FPO - Jiaqi Jiang "Selected problems in quantum field theory in different dimensions"

Mon, Jul 27, 2020, 10:00 am
Location: 
Zoom ID: 916 4307 9977, Pswd 744175
This thesis examines quantum field theories in different dimensions. We investigate three models defined in different dimensions and spacetime backgrounds: the generalized large q Sachdev-Ye-Kitaev (SYK) model in one dimension, the holographic dual theory to the giant Wilson loops in anti-de Sitter space (AdS) of two dimensions, and the field theory in de Sitter space (dS) of general dimensions. First, we study the generalized large q SYK model. The effective action of the model in the large q limit is derived and a universal expression for the thermodynamic quantities of the model is presented. We also consider the chaos exponent using the retarded kernel method and find an efficient way to compute the Lyapunov exponent numerically for the generalized large q SYK model. Next, we consider the 1/2-BPS Wilson loops in the large-rank symmetric and antisymmetric representations, which have holographic dual descriptions in terms of D3-branes and D5-branes in AdS5✕S5. We study the spectrums of the fluctuations on the D3-branes and the D5-branes. Using the AdS2/dCFT1 correspondence, we compute the correlation functions of operator insertions on the Wilson loop from perturbation theory on the D-branes.
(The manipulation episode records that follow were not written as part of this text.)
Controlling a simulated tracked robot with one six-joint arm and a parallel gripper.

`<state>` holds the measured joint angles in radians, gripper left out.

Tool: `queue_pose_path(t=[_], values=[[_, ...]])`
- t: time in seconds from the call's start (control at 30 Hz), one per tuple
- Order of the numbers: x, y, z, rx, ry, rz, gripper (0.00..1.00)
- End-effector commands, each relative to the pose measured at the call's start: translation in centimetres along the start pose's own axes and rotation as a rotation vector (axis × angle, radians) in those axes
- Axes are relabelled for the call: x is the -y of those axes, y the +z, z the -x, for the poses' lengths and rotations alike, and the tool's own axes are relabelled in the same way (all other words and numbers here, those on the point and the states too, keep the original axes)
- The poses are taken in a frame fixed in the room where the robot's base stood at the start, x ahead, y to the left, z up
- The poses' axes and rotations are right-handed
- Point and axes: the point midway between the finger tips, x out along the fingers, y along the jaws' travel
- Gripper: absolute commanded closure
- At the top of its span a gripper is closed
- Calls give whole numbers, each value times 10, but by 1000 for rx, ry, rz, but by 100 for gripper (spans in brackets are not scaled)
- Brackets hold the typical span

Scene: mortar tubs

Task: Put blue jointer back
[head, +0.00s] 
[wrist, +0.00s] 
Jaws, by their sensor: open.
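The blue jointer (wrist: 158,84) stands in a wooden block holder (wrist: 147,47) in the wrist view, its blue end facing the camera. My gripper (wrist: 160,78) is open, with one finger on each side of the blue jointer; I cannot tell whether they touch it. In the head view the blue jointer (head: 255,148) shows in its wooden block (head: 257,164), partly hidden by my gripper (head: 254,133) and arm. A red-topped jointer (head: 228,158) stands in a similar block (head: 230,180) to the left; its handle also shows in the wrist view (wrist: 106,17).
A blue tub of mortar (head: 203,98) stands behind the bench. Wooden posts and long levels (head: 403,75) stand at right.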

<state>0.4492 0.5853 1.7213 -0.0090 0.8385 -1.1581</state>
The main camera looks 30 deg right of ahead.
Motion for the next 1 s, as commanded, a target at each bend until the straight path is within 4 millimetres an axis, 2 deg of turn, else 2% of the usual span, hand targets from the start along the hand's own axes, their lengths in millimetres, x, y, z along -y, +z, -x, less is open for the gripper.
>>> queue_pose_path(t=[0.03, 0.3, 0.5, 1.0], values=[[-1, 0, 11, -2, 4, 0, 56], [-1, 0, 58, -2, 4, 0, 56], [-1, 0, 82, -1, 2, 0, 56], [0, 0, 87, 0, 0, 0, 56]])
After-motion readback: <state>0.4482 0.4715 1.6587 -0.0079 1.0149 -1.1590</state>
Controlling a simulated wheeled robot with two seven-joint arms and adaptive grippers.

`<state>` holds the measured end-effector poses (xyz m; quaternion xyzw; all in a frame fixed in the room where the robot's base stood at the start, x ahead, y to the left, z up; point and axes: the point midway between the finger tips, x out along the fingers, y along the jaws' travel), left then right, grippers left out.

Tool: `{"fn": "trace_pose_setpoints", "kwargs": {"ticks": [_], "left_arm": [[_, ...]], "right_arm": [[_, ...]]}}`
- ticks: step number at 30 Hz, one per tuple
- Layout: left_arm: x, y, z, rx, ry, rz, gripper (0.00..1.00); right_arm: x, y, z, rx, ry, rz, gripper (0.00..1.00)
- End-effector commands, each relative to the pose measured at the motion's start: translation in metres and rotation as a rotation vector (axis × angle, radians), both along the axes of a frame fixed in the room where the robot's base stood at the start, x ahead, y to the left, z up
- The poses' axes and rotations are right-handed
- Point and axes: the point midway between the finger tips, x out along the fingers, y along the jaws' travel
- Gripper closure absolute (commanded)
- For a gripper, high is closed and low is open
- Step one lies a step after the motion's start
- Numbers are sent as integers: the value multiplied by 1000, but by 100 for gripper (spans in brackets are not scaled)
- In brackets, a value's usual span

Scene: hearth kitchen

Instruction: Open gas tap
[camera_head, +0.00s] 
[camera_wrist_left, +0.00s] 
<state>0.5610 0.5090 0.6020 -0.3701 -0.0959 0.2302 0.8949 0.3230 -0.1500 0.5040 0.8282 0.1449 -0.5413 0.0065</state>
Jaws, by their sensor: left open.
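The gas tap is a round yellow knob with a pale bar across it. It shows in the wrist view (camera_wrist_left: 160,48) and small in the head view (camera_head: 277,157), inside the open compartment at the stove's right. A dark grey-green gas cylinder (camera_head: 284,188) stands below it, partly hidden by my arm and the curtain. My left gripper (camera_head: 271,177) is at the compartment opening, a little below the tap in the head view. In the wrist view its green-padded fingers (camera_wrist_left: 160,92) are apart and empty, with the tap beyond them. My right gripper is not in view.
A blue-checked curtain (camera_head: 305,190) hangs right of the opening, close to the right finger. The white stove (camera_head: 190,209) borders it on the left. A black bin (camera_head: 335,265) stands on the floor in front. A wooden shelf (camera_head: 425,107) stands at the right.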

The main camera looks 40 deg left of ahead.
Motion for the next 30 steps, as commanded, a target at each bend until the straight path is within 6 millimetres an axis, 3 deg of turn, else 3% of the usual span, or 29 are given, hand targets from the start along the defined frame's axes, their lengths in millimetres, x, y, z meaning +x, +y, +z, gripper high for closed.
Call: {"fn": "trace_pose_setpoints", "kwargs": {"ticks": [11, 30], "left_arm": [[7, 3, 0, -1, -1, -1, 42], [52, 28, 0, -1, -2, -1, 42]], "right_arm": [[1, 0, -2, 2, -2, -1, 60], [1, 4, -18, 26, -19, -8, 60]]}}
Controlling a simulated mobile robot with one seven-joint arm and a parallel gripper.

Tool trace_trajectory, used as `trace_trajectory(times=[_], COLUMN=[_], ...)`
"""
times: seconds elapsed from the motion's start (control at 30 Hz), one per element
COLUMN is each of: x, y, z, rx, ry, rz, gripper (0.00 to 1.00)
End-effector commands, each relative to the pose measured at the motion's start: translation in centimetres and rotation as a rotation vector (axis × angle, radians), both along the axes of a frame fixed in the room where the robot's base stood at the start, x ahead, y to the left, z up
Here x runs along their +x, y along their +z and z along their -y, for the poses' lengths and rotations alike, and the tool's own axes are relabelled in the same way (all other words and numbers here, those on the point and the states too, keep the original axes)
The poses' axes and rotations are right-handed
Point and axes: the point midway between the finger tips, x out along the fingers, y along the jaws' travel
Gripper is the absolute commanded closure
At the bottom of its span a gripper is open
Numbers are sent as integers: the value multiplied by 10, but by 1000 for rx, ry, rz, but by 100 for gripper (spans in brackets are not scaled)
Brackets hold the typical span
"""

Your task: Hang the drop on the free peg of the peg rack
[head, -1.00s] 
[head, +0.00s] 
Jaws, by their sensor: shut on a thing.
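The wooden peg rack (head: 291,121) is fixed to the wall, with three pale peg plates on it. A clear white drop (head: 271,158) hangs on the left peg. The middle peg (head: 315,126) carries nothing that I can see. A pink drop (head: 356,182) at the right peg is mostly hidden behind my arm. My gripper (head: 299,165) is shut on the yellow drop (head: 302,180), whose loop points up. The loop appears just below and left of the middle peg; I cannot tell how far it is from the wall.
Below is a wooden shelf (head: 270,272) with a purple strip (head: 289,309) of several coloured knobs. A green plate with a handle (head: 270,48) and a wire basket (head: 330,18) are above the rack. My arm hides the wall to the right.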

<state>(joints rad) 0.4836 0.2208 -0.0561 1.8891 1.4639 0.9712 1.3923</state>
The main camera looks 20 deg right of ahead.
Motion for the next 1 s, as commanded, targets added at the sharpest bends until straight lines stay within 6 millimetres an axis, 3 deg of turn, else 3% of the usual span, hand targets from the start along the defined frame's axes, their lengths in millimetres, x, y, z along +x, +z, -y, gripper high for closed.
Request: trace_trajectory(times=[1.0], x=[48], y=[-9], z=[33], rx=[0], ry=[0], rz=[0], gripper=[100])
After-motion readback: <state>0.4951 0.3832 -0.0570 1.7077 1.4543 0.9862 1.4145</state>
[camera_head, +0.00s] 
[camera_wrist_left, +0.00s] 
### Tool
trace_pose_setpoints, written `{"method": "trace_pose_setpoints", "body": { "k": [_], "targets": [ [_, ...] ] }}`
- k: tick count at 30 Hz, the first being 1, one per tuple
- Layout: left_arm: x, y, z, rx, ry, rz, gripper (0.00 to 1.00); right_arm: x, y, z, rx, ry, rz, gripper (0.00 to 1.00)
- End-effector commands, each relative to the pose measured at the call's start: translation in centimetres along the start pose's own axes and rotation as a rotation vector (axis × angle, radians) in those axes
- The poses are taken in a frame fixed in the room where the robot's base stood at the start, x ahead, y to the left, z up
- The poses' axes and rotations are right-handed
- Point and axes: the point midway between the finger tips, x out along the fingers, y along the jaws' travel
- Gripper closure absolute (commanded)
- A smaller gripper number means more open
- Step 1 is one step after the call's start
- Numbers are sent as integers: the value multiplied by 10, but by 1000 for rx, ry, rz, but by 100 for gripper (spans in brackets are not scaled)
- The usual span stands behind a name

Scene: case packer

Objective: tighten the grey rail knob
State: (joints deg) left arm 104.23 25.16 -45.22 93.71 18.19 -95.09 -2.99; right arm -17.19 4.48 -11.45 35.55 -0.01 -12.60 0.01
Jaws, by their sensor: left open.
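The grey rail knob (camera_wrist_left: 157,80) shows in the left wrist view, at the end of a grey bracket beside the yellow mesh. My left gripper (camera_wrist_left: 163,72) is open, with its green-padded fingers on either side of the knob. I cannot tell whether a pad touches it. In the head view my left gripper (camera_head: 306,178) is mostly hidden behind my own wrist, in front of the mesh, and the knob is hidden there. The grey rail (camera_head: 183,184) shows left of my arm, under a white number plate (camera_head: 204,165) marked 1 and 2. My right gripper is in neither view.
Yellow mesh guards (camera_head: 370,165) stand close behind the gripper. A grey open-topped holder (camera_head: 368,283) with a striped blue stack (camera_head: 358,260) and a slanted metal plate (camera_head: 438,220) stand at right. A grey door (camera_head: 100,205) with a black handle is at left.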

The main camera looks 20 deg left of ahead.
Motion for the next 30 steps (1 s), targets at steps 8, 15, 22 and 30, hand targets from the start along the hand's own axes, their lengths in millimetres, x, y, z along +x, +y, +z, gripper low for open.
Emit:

The results in special kinematic configurations agree with the prediction of localization. Finally, we study the scalar field and the Dirac spinor field in the global dSd space. The effective actions of the scalar field and the spinor field are computed using the in-/out-state formalism. We show that there is particle production in even dimensions for both scalar field and spinor field. The in-out vacuum amplitude Zin/out is divergent at late times. By using dimensional regularization, we extract the finite part of log(Zin/out) in the even d cases and the logarithmically divergent part of log(Zin/out) in the odd d cases. We show that the regularized in-out amplitude equals the ratio of determinants associated with different quantizations in AdSd upon the identification of certain parameters in the two theories.